Thanks in large part to not being run into the ground, Harry has achieved a surprising immortality: He’s since been adopted as something of an actual, genuine Santa for Jews. “Hanukkah Harry” was name-dropped by Jonathan Safran Foer in The New York Times, and again by Jon Stewart on The Daily Show. He’s been spotted in an NPR report, crashing an annual Santa pub crawl in Salt Lake City. You can find Hanukkah Harry in online cartoons and children’s books. You can sing along with his further exploits in the song “I Saw Hanukkah Harry Beat Up Santa.” And of course, you can buy (or rent—it’s more practical!) your own Hanukkah Harry costume, in both SNL-orthodox and non-orthodox versions. In almost all of these instances, the sketch isn’t even mentioned. Hanukkah Harry just is.

Twenty-five years after the sketch first aired, Harry has become a genuine—albeit tongue-in-cheek—part of Jewish folklore, even among people who weren’t even born in 1989, and who have no idea of the actual story behind him.

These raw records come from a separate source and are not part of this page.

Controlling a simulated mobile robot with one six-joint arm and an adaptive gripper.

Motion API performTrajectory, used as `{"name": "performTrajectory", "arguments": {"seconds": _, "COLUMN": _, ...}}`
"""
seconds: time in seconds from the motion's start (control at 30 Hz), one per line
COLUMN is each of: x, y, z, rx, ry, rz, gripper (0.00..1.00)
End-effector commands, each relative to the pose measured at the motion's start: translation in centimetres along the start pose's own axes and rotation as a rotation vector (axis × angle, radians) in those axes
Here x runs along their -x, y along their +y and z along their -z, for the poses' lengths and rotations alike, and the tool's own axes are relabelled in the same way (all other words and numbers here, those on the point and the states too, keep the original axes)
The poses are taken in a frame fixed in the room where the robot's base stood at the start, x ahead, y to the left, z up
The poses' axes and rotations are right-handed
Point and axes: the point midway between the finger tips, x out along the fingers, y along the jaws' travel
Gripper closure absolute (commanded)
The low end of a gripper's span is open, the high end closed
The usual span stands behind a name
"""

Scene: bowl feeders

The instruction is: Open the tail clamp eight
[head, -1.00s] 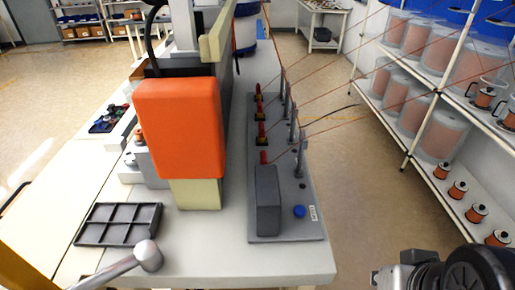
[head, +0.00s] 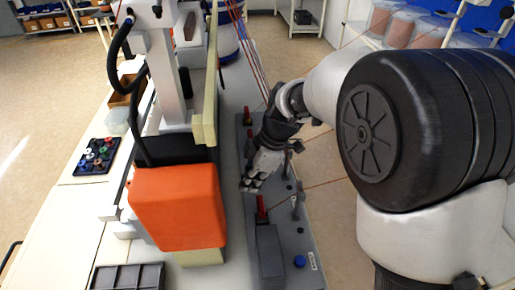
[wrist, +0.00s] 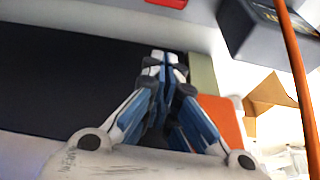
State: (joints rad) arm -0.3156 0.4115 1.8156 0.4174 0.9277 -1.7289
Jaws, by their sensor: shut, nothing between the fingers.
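A grey base plate (head: 312,240) carries a row of clamps with red levers. One red lever (head: 262,208) stands upright at the near end, and another (head: 247,116) stands farther back. No clamp number is readable, so I cannot tell which is clamp eight. My gripper (head: 250,184) is shut and empty over the row, between these two levers, and hides the clamps behind it. In the wrist view my closed fingertips (wrist: 165,62) point towards a dark surface. Part of a red piece (wrist: 167,3) shows at the top edge, apart from the fingers.
A grey block (head: 269,255) and a blue button (head: 299,262) are at the plate's near end. The orange machine head (head: 178,208) stands close left of my gripper. Thin copper wires run over the plate; an orange strand (wrist: 297,75) crosses the wrist view's right side.

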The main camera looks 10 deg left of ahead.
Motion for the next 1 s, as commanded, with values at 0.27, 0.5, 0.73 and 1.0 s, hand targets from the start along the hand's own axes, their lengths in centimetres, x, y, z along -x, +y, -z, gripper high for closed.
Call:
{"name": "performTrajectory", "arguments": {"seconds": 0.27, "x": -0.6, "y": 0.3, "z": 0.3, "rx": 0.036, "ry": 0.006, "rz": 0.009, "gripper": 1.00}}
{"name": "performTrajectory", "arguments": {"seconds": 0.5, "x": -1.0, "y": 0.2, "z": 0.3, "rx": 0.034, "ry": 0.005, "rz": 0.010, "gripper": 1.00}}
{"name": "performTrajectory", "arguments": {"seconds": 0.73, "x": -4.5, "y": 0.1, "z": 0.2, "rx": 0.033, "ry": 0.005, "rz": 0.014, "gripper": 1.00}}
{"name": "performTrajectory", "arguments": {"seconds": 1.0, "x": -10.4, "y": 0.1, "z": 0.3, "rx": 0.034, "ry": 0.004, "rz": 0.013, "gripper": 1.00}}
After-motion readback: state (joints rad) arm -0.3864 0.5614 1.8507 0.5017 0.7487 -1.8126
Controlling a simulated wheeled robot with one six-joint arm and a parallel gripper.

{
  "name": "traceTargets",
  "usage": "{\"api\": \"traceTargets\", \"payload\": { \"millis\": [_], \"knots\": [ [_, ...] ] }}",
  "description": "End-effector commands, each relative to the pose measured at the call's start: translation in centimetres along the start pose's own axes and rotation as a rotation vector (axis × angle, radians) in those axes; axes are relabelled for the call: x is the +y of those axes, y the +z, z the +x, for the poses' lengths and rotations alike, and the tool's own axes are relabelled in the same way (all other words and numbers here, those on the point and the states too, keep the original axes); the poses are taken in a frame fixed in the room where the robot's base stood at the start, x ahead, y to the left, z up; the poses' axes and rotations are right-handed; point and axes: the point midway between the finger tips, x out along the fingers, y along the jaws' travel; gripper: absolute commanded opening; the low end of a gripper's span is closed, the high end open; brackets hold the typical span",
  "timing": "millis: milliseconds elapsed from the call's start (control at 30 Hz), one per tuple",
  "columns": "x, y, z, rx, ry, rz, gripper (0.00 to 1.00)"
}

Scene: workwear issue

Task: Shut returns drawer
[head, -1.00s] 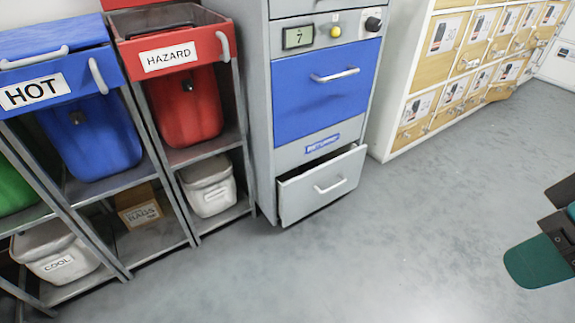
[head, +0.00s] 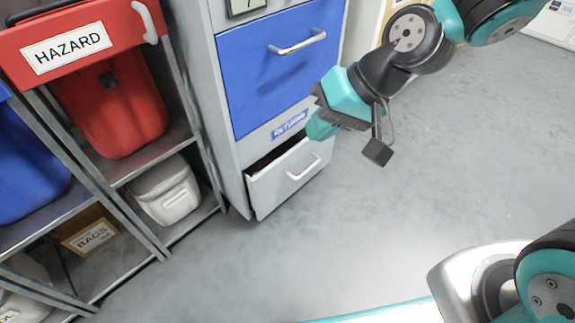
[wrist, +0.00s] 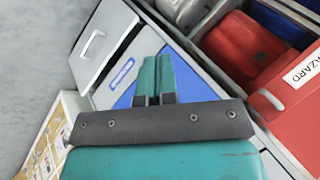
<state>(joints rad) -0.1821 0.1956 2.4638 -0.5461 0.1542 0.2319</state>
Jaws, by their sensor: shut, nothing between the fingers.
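The returns drawer (head: 275,187) is the grey bottom drawer of the grey cabinet, under a blue RETURNS label (head: 290,125). It stands partly open, with a dark gap behind its front and a pale bar handle (head: 304,168). The drawer front (wrist: 108,28) also shows at the upper left of the wrist view. My gripper (head: 322,126) is shut and empty, above and slightly right of the drawer in the head view, apart from its handle. Its teal fingers (wrist: 155,78) are together in the wrist view.
A blue drawer front (head: 270,75) is above the returns drawer. A rack with a red HAZARD bin (head: 110,105) and a pale lidded bin (head: 167,190) stands left. The grey floor (head: 300,250) in front is clear.

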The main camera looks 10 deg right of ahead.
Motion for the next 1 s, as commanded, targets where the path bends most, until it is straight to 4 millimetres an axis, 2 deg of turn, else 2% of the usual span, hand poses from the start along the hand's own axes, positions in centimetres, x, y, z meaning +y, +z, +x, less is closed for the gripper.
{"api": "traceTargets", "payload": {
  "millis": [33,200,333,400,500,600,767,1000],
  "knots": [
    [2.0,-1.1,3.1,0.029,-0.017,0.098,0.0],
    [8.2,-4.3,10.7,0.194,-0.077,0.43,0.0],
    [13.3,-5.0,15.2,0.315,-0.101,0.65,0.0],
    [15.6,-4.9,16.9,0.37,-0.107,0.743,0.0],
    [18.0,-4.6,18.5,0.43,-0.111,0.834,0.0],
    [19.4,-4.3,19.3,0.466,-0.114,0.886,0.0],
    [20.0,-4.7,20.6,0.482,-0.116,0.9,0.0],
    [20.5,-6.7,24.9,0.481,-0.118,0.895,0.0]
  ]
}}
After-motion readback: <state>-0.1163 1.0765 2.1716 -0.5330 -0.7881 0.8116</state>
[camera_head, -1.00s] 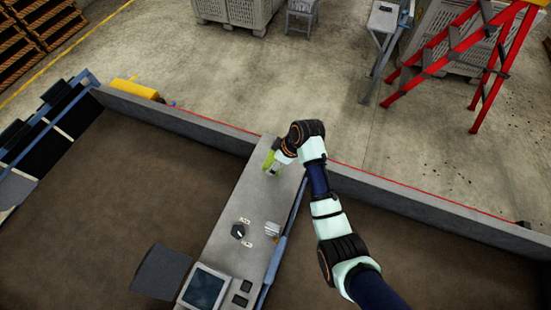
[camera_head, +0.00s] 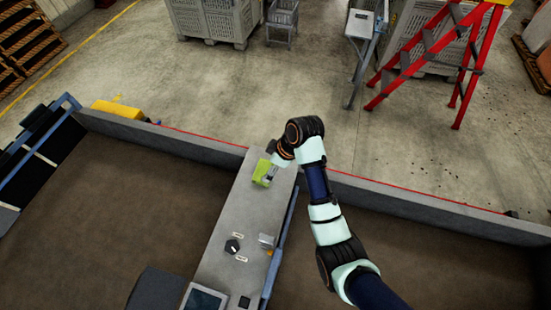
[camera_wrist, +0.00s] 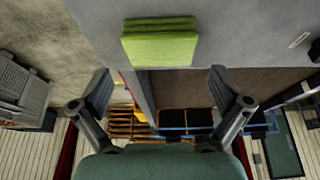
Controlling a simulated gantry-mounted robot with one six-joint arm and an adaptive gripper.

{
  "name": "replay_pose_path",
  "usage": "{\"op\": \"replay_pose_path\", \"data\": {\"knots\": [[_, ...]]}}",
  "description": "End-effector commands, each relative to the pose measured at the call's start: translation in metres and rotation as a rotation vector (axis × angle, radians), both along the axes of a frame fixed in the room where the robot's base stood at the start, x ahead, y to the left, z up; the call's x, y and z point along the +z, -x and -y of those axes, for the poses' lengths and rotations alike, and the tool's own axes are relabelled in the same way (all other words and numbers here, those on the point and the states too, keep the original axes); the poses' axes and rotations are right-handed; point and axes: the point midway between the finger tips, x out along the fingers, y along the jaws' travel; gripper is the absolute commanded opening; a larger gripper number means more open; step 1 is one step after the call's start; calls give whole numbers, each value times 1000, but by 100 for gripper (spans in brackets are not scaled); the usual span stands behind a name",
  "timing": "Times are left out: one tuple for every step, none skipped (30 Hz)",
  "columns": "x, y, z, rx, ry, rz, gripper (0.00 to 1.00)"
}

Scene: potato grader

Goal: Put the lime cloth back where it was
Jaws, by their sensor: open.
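The lime cloth (camera_head: 262,172) is a folded pad on the far end of the long grey console top (camera_head: 235,205). In the wrist view the lime cloth (camera_wrist: 160,42) lies at the top centre, beyond the fingertips. My gripper (camera_wrist: 158,85) is open, its two fingers spread wide with nothing between them. In the head view my gripper (camera_head: 271,175) is at the right side of the cloth, partly hidden by my wrist. I cannot tell from these views whether a finger touches the cloth.
A black knob (camera_head: 232,246), a small metal box (camera_head: 267,241) and a screen (camera_head: 204,299) sit on the nearer console. A grey wall edge (camera_head: 190,146) runs behind it. A red ladder (camera_head: 430,55) stands on the floor beyond. The console's middle is clear.

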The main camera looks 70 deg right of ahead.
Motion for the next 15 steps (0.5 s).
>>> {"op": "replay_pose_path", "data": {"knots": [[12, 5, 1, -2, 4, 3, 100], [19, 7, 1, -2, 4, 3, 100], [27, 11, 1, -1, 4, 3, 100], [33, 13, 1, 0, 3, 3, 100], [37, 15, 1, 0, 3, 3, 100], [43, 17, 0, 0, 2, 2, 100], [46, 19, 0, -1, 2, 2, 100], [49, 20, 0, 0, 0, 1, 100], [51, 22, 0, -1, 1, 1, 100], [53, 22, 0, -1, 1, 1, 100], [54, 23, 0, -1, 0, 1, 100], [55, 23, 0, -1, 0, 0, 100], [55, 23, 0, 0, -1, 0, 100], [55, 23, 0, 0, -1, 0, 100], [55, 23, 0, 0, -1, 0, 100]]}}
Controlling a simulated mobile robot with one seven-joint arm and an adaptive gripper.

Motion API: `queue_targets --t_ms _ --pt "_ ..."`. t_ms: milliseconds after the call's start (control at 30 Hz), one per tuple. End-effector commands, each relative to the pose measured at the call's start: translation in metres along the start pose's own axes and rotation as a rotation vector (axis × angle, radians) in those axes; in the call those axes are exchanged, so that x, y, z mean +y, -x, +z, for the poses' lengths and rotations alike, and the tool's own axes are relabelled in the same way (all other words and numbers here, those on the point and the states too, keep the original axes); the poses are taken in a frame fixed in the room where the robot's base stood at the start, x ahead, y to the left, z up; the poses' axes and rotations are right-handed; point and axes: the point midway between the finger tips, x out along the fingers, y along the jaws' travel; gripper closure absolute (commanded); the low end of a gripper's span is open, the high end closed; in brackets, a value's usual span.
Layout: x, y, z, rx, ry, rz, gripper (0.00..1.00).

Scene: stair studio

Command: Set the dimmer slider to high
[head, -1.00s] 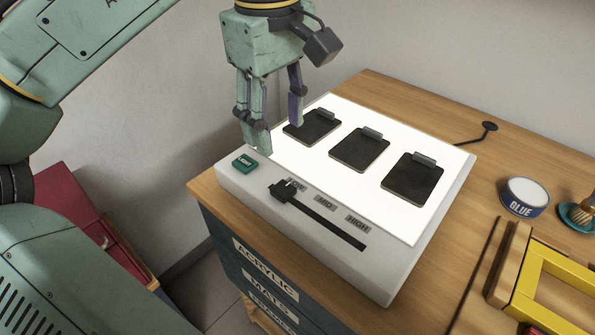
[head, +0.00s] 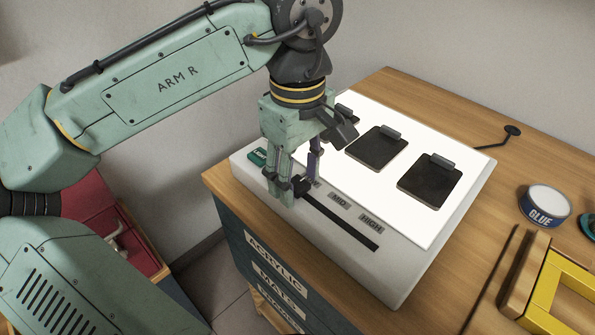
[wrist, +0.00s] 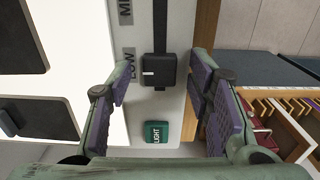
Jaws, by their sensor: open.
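The dimmer slider's black knob (wrist: 158,70) sits at the LOW end of its dark track. In the wrist view it lies between my two open fingers, with a gap on both sides. In the head view my gripper (head: 298,190) is down over the LOW end and partly hides the knob (head: 301,184). The track (head: 340,222) runs from there past the MID label (head: 340,199) to the HIGH label (head: 371,222). The track is on the front edge of a white light box (head: 400,270).
A green LIGHT button (wrist: 156,132) is beside the LOW end. Dark clip pads (head: 429,182) lie on the glowing panel. A glue tin (head: 543,206) and a yellow frame (head: 560,290) are on the wooden desk to the right. The track toward HIGH is clear.

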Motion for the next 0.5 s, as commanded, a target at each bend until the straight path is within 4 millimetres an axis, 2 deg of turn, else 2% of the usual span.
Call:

His development is not unlike the way Santa Claus was morphed and refracted from figures of pagan gods through Coca-Cola ads, finally becoming the holly-jolly fat man we all know today. Who’s to say that, another 25 years from now, Hanukkah Harry won’t have similarly been handed down from generation to generation, his true origins eventually shrouded by time?